Short exercise
Drop every picture and give the entries back exactly.

Robot episode records
================================
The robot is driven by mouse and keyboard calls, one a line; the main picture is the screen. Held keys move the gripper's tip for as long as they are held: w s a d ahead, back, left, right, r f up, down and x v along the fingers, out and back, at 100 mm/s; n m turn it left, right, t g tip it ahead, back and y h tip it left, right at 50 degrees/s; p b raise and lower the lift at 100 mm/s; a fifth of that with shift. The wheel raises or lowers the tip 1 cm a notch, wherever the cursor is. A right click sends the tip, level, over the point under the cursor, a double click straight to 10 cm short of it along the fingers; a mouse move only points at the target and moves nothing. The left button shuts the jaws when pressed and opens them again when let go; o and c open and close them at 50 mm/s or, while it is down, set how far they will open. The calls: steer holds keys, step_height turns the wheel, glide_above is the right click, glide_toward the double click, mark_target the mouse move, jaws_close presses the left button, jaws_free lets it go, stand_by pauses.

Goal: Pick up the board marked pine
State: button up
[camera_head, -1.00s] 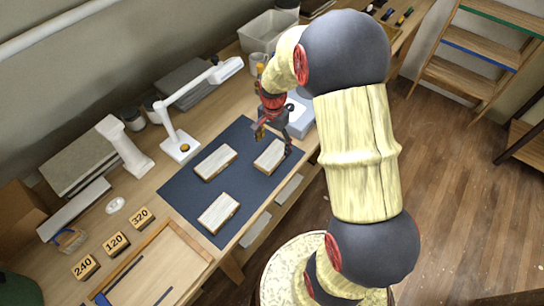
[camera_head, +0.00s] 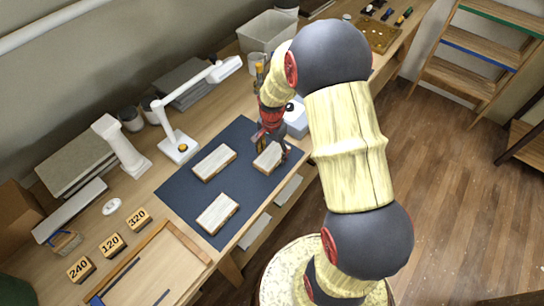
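Three pale wooden boards lie on the dark mat (camera_head: 186,186): one at the upper left (camera_head: 214,161), one at the lower middle (camera_head: 217,213), and one at the right (camera_head: 266,158). No marking on any board is legible, so I cannot tell which one is pine. My gripper (camera_head: 271,149) is at the right board, with its dark fingers low around or beside it.
A white lamp (camera_head: 180,146) and a white column (camera_head: 120,147) stand left of the mat. Blocks marked 320 (camera_head: 138,219), 120 (camera_head: 112,245) and 240 (camera_head: 80,269) sit near a wooden frame (camera_head: 181,237). A grey bin (camera_head: 267,31) stands behind.

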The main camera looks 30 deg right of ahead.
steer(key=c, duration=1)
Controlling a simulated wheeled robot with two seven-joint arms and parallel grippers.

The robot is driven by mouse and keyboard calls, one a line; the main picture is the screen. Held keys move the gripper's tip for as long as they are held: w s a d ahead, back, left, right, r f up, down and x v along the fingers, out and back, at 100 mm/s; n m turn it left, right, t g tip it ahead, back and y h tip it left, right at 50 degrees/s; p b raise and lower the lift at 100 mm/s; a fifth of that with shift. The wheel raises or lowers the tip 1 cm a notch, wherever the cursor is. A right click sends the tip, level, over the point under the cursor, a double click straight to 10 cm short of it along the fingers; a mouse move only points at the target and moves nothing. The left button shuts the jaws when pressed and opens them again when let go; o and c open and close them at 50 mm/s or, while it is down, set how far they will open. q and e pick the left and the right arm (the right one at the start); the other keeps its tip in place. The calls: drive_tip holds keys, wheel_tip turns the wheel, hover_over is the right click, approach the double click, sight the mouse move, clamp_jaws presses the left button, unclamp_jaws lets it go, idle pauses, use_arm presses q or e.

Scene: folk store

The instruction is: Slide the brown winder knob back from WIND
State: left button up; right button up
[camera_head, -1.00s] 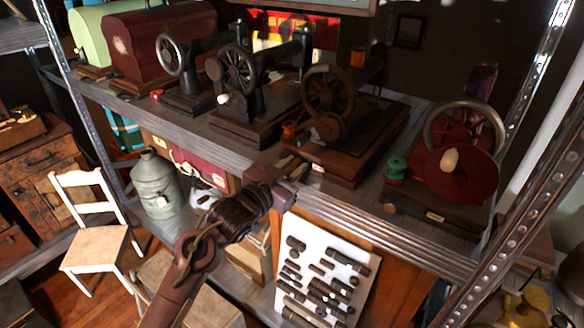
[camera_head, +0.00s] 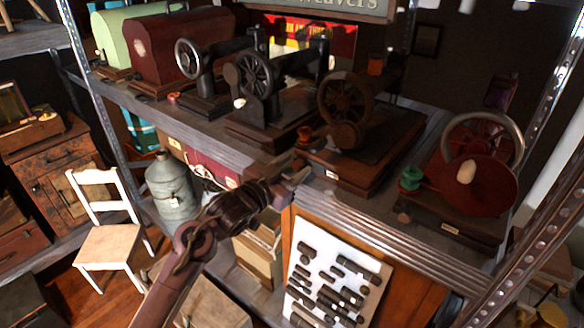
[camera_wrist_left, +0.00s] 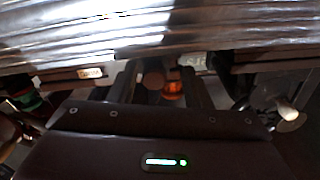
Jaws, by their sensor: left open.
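The brown sewing machine (camera_head: 345,100) stands on a wooden base on the shelf, with a spoked handwheel. A round brown part (camera_head: 347,136) sits low at its front, with a small orange-brown piece (camera_head: 305,138) to its left. I cannot tell surely which is the winder knob, and no WIND mark is readable. My left gripper (camera_head: 292,170) is open and empty at the shelf's front edge, just before the base's left corner. In the left wrist view, a round brown end (camera_wrist_left: 154,79) and an orange piece (camera_wrist_left: 173,90) show between the fingers (camera_wrist_left: 160,88). My right gripper is not in view.
The metal-edged shelf (camera_head: 400,243) runs below my gripper. A black machine (camera_head: 258,80) stands to the left, and a red wheel (camera_head: 478,188) with a green spool (camera_head: 410,178) to the right. A white tool board (camera_head: 330,280) leans below.

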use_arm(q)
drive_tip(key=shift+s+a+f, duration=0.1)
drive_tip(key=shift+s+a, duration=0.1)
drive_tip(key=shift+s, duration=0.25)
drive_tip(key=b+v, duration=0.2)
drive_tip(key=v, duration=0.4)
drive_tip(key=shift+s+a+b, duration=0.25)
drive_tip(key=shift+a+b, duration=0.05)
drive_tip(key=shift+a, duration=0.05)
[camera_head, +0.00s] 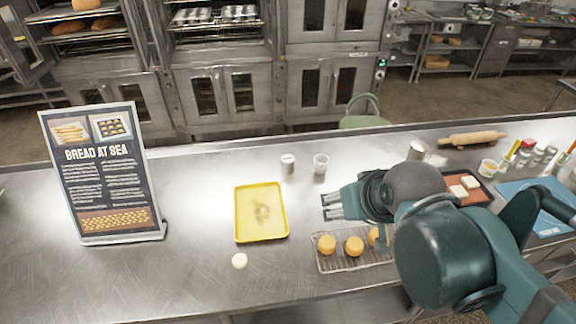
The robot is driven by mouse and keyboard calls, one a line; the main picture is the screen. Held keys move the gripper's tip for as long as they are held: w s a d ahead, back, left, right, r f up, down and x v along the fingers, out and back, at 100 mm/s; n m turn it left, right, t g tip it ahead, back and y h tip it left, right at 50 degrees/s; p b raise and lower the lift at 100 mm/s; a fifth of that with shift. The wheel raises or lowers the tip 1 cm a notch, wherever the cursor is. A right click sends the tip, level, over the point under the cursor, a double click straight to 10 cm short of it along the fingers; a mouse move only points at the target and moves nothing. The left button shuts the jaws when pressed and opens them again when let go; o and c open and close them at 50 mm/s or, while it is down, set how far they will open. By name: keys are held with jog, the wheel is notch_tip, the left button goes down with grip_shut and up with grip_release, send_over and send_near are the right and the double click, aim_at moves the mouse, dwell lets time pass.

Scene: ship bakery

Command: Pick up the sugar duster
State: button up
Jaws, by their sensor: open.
================================
Final result
The robot is driven by mouse and keyboard calls, one a line; the main picture is the screen. Held keys move the gripper's tip for as long as they are held: w s a d ahead, back, left, right, r f up, down and x v along the fingers, out and back, at 100 mm/s; n m turn it left, right, t g tip it ahead, back and y h tip it left, right at 50 degrees/s; p b raise and lower the lift at 100 mm/s; a fifth of that with shift. The wheel raises or lowers the tip 1 cm a notch, wherever the cursor is. A right click sends the tip, level, over the point under the cursor, a double click straight to 10 cm short of it along the fingers; a mouse move only points at the target and moves nothing. The left button shuts the jaws when pressed and opens them again when let go; o and c open and close them at 50 mm/s or, while it is down, set how far they will open. The calls: steer holds keys, step_height turns the wheel, glide_above is the right click, glide_toward the double click, mark_target the mouse move, jaws_close presses the left button, jaws_free lets it go, stand_by pauses.

Goal: Pick up the board marked pine
State: button up
[camera_head, -1.00s] 
[camera_head, +0.00s] 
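Three pale wooden boards lie on the dark mat (camera_head: 186,186): one at the upper left (camera_head: 214,161), one at the lower middle (camera_head: 217,213), and one at the right (camera_head: 266,158). No marking on any board is legible, so I cannot tell which one is pine. My gripper (camera_head: 271,149) is at the right board, with its dark fingers low around or beside it.
A white lamp (camera_head: 180,146) and a white column (camera_head: 120,147) stand left of the mat. Blocks marked 320 (camera_head: 138,219), 120 (camera_head: 112,245) and 240 (camera_head: 80,269) sit near a wooden frame (camera_head: 181,237). A grey bin (camera_head: 267,31) stands behind.

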The main camera looks 30 deg right of ahead.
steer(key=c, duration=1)
Controlling a simulated wheeled robot with two seven-joint arms and parallel grippers.

The robot is driven by mouse and keyboard calls, one a line; the main picture is the screen. Held keys move the gripper's tip for as long as they are held: w s a d ahead, back, left, right, r f up, down and x v along the fingers, out and back, at 100 mm/s; n m turn it left, right, t g tip it ahead, back and y h tip it left, right at 50 degrees/s; p b raise and lower the lift at 100 mm/s; a fifth of that with shift. The wheel raises or lowers the tip 1 cm a notch, wherever the cursor is. A right click sends the tip, level, over the point under the cursor, a double click straight to 10 cm short of it along the fingers; a mouse move only points at the target and moves nothing. The left button shuts the jaws when pressed and opens them again when let go; o and c open and close them at 50 mm/s or, while it is down, set how far they will open. q and e pick the left and the right arm (the right one at the start); the other keeps its tip in place. The calls: drive_tip holds keys, wheel_tip turns the wheel, hover_over is the right click, approach the double click, sight the mouse move, clamp_jaws presses the left button, unclamp_jaws lets it go, idle pauses, use_arm presses q or e.

Scene: folk store

The instruction is: Slide the brown winder knob back from WIND
State: left button up; right button up
[camera_head, -1.00s] 
[camera_head, +0.00s] 
[camera_wrist_left, +0.00s] 
Jaws, by their sensor: left open.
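The brown sewing machine (camera_head: 345,100) stands on a wooden base on the shelf, with a spoked handwheel. A round brown part (camera_head: 347,136) sits low at its front, with a small orange-brown piece (camera_head: 305,138) to its left. I cannot tell surely which is the winder knob, and no WIND mark is readable. My left gripper (camera_head: 292,170) is open and empty at the shelf's front edge, just before the base's left corner. In the left wrist view, a round brown end (camera_wrist_left: 154,79) and an orange piece (camera_wrist_left: 173,90) show between the fingers (camera_wrist_left: 160,88). My right gripper is not in view.
The metal-edged shelf (camera_head: 400,243) runs below my gripper. A black machine (camera_head: 258,80) stands to the left, and a red wheel (camera_head: 478,188) with a green spool (camera_head: 410,178) to the right. A white tool board (camera_head: 330,280) leans below.

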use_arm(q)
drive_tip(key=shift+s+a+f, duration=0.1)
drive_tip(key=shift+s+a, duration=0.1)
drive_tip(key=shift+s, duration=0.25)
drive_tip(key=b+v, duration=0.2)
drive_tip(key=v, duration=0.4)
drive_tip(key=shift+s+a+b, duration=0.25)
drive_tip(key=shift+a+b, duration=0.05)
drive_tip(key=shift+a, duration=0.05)
[camera_head, +0.00s] 
The robot is driven by mouse and keyboard calls, one a line; the main picture is the screen. Held keys move the gripper's tip for as long as they are held: w s a d ahead, back, left, right, r f up, down and x v along the fingers, out and back, at 100 mm/s; n m turn it left, right, t g tip it ahead, back and y h tip it left, right at 50 degrees/s; p b raise and lower the lift at 100 mm/s; a fifth of that with shift. The wheel raises or lowers the tip 1 cm a notch, wherever the cursor is. A right click sends the tip, level, over the point under the cursor, a double click straight to 10 cm short of it along the fingers; a mouse move only points at the target and moves nothing. The left button shuts the jaws when pressed and opens them again when let go; o and c open and close them at 50 mm/s or, while it is down, set how far they will open. By name: keys are held with jog, the wheel is notch_tip, the left button goes down with grip_shut and up with grip_release, send_over and send_near are the right and the double click, aim_at moves the mouse, dwell lets time pass.

Scene: ship bakery

Command: Pick up the sugar duster
State: button up
Jaws, by their sensor: open.

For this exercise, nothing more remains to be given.